On peut voir les mémoires FIFO comme des files d'attente, des mémoires qui permettent de mettre en attente des données tant qu'un composant n'est pas prêt. Seules deux opérations sont possibles sur de telles mémoires : mettre en attente une donnée (enqueue, en anglais) et lire la donnée la plus ancienne (dequeue, en anglais).

Fonctionnement d'une file (mémoire FIFO).

De même, on peut voir les mémoires LIFO comme des piles de données : toute écriture empilera une donnée au sommet de cette mémoire LIFO (on dit qu'on push la donnée), alors qu'une lecture enlèvera la donnée au sommet de la pile (on dit qu'on pop la donnée).

Fonctionnement d'une pile (mémoire LIFO).

L'interface d'une mémoire FIFO/LIFO[modifier | modifier le wikicode]

Les mémoires FIFO/LIFO possèdent un bus de commande assez simple, sans bus d'adresse vu que ces mémoires ne sont pas adressables. Il contient les bits CS et OE, le signal d'horloge et quelques bits de commande annexes comme un bit R/W.

La mémoire FIFO/LIFO doit indiquer quand celle-ci est pleine, à savoir qu'elle ne peut plus accepter de nouvelle donnée en écriture. Elle doit aussi indiquer quand elle est vide, ce qui signifie qu'il n'y a pas possibilité de lire son contenu. Pour cela, la mémoire possède deux sorties nommées FULL et EMPTY. Ces deux bits indiquent respectivement si la mémoire est pleine ou vide, quand ils sont à 1.

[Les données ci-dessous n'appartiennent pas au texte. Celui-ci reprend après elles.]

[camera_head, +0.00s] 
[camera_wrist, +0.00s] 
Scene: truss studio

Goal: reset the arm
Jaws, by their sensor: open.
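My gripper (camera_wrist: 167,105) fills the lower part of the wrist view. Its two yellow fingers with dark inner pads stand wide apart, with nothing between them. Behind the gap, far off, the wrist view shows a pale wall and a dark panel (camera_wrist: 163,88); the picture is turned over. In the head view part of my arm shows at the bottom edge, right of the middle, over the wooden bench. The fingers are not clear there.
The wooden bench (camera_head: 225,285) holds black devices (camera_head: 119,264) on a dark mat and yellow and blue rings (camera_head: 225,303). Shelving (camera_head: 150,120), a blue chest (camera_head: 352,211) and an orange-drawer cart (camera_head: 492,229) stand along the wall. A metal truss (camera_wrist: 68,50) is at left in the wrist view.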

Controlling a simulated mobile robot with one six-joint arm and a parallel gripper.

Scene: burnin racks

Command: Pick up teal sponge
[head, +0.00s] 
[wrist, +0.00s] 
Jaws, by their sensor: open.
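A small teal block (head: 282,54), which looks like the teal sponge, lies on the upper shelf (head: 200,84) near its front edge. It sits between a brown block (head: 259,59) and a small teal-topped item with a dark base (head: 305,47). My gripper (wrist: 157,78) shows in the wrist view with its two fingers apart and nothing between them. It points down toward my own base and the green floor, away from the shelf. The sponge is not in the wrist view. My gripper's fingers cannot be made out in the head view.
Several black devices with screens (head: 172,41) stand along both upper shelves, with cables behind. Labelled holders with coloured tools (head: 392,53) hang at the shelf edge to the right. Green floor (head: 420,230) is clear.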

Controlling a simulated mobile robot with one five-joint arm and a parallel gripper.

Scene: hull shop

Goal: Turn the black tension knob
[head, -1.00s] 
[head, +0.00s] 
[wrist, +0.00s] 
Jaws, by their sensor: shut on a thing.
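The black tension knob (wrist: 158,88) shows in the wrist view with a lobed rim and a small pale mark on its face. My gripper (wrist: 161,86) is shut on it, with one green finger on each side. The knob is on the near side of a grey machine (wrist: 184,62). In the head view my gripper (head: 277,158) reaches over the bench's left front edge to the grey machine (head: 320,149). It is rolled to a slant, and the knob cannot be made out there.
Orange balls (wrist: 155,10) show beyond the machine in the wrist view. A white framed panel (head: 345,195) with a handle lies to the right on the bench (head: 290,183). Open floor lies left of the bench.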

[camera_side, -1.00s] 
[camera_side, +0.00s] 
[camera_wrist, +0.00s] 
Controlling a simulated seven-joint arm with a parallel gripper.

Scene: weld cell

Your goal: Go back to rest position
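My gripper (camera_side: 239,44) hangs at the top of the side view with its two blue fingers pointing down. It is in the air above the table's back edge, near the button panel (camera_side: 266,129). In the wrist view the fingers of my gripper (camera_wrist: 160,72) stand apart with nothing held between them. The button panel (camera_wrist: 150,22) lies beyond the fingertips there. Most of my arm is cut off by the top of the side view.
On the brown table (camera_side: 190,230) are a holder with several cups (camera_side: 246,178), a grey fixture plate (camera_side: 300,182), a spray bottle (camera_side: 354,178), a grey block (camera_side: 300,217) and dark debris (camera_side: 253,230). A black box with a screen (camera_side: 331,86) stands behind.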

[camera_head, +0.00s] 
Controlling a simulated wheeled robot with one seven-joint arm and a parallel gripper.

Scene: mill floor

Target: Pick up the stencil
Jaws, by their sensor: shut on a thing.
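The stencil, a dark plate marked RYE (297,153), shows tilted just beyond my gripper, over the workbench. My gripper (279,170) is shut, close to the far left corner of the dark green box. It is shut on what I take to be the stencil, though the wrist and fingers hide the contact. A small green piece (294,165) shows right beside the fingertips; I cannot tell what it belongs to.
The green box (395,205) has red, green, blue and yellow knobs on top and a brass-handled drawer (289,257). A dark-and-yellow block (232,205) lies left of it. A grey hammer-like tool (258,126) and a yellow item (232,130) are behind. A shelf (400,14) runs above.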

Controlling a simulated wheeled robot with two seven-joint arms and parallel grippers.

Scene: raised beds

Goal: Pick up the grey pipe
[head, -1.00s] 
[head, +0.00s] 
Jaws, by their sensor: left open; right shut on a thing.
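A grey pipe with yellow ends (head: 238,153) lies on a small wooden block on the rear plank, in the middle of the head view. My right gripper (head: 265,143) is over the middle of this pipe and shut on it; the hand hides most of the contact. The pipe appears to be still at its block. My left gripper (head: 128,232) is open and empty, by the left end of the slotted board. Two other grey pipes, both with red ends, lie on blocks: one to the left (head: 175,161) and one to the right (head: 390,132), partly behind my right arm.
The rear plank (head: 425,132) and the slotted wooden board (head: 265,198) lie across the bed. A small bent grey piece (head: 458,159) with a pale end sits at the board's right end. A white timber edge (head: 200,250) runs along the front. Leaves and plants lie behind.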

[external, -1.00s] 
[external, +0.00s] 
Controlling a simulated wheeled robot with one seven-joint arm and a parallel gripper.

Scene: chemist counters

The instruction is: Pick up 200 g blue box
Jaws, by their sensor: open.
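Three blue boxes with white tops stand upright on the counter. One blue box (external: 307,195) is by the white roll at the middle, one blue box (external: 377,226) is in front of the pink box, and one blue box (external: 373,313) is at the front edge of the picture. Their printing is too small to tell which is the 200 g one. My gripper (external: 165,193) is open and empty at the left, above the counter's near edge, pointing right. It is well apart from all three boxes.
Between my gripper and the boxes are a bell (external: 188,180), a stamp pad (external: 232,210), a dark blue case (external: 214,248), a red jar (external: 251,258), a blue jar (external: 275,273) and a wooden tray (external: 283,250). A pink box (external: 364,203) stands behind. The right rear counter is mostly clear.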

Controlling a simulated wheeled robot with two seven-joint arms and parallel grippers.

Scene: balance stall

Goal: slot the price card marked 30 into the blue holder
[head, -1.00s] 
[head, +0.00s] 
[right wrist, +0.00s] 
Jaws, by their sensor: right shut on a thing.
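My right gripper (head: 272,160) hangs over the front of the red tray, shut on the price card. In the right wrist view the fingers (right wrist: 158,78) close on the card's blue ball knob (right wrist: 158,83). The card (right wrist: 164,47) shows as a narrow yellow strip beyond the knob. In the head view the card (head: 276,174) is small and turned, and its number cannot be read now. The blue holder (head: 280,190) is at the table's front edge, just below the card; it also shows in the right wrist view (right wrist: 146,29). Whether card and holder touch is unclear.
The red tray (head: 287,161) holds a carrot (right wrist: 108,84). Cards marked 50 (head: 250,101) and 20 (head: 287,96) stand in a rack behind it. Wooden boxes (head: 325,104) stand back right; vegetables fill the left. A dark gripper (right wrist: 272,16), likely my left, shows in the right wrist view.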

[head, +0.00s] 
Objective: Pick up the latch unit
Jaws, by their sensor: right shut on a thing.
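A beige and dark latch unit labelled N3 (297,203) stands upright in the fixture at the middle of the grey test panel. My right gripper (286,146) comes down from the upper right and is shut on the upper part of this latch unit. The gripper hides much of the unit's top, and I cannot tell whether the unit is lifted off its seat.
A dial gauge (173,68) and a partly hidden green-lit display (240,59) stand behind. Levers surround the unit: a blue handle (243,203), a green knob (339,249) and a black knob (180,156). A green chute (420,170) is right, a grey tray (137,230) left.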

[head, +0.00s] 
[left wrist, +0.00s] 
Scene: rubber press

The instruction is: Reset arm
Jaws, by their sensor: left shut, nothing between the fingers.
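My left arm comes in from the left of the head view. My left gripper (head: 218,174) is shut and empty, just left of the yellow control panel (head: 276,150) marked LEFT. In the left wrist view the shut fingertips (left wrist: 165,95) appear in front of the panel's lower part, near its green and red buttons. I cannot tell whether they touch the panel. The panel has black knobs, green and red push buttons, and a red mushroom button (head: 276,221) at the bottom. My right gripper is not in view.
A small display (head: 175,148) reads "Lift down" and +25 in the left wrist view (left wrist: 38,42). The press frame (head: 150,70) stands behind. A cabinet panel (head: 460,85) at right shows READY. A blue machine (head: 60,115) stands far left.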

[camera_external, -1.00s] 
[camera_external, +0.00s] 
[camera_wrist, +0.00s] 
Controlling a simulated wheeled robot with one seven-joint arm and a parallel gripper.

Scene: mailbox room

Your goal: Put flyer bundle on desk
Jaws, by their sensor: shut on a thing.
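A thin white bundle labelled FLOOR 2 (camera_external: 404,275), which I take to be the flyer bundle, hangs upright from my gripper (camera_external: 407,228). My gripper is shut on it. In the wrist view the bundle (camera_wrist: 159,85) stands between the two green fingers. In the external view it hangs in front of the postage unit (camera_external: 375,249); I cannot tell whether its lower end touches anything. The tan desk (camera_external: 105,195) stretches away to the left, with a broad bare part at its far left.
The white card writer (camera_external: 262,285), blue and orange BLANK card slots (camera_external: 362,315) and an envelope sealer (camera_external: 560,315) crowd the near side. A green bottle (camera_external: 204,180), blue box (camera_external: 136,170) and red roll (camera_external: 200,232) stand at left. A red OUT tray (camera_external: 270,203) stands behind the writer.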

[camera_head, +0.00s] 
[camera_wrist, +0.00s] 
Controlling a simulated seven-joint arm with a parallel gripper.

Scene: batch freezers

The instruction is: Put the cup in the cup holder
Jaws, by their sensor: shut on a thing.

Les mémoires FIFO/LIFO les plus simples n'ont qu'un seul port qui sert à la fois pour la lecture et l'écriture, mais elles sont cependant rares. Dans les faits, les mémoires FIFO sont presque toujours des mémoires double ports, avec un port pour la lecture et un autre pour les écritures. Du fait de la présence de deux ports dédiés, le bit R/W est souvent séparé en deux bits distincts : un bit Write Enable sur le port d'écriture, qui indique qu'une écriture est demandée, et un bit Read Enable sur le port de lecture qui indique qu'une lecture est demandée. La séparation du bit R/W en deux bits séparés pour chaque port s'expliquera dans les paragraphes suivants.

Les mémoires FIFO/LIFO sont souvent des mémoires synchrones, les implémentations asynchrones étant plus rares. Elles ont donc au moins une entrée pour le signal d'horloge. Point important, de nombreuses mémoires FIFO ont une fréquence pour la lecture qui est distincte de la fréquence pour l'écriture. En conséquence, elles reçoivent deux signaux d'horloge sur deux entrées séparées : un pour la lecture et un pour l'écriture. La présence de deux fréquences s'explique par le fait que les mémoires FIFO servent à interfacer deux composants qui ont des vitesses différentes, comme un disque dur et un processeur, un périphérique et un chipset de carte mère, etc. D'ailleurs, c'est ce qui explique que le bit R/W soit scindé en deux bits, un par port : les deux ports n'allant pas à la même vitesse, ils ne peuvent pas partager un même bit d'entrée sans que cela ne pose problème.

L'interface la plus classique pour une mémoire FIFO/LIFO est illustrée ci-dessous. On voit la présence d'un port d'écriture séparé du port de lecture, et la présence de deux signaux d'horloge distincts pour chaque port.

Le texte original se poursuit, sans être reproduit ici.